TASK PROMPT -> Go through the listing below and gather every line with the word "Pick".

====== RECORDS SUPPLIED ======

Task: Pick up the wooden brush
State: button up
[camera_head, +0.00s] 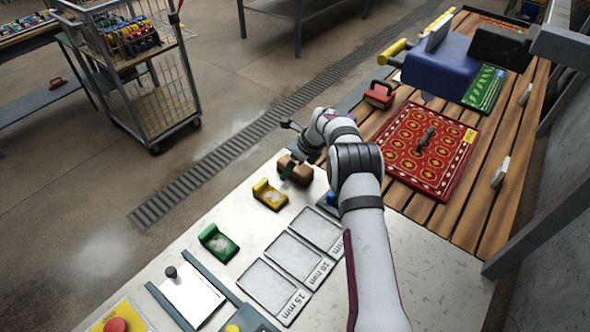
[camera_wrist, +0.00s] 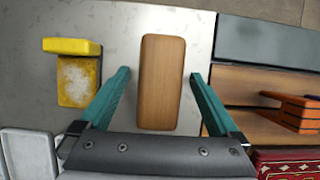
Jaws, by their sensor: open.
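The wooden brush (camera_wrist: 161,82) is a plain brown block with rounded corners. In the wrist view it lies on the pale worktop between the two teal fingers of my gripper (camera_wrist: 160,95). The fingers are apart, with a gap on each side of the brush, wider on the left. In the head view the brush (camera_head: 294,169) sits near the worktop's far edge, and my gripper (camera_head: 288,172) is at it, partly covering it. The underside of the brush is hidden.
Marked trays (camera_head: 267,287) lie nearer.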

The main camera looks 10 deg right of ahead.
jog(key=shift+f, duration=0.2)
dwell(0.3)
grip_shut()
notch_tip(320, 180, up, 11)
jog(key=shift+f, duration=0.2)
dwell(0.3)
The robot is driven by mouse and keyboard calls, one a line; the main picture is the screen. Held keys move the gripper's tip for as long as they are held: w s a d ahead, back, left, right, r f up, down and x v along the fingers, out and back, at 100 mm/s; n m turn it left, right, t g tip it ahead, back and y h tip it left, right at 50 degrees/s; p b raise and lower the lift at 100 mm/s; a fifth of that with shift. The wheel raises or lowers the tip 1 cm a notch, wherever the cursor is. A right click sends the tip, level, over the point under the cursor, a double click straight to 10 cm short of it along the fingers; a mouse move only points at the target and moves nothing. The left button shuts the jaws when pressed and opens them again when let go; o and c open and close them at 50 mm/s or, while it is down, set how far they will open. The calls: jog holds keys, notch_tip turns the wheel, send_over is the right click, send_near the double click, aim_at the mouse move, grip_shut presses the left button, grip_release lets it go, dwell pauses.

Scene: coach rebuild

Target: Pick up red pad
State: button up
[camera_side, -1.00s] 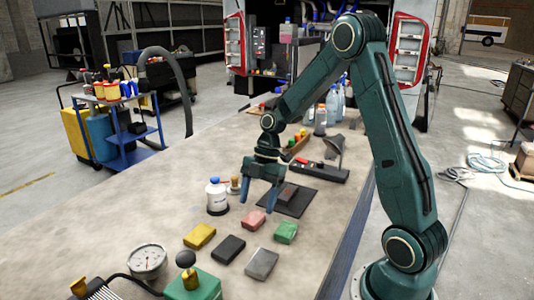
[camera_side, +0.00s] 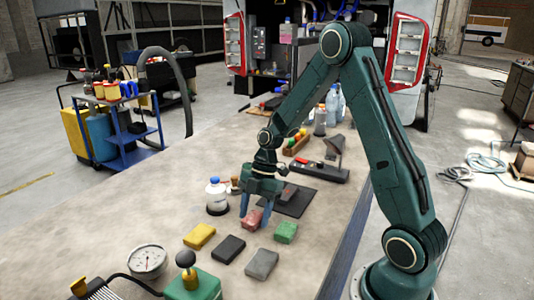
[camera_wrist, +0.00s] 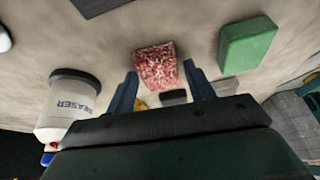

======

FINISHED EXERCISE ->
Task: Pick up the wooden brush
Target: Pick up red pad

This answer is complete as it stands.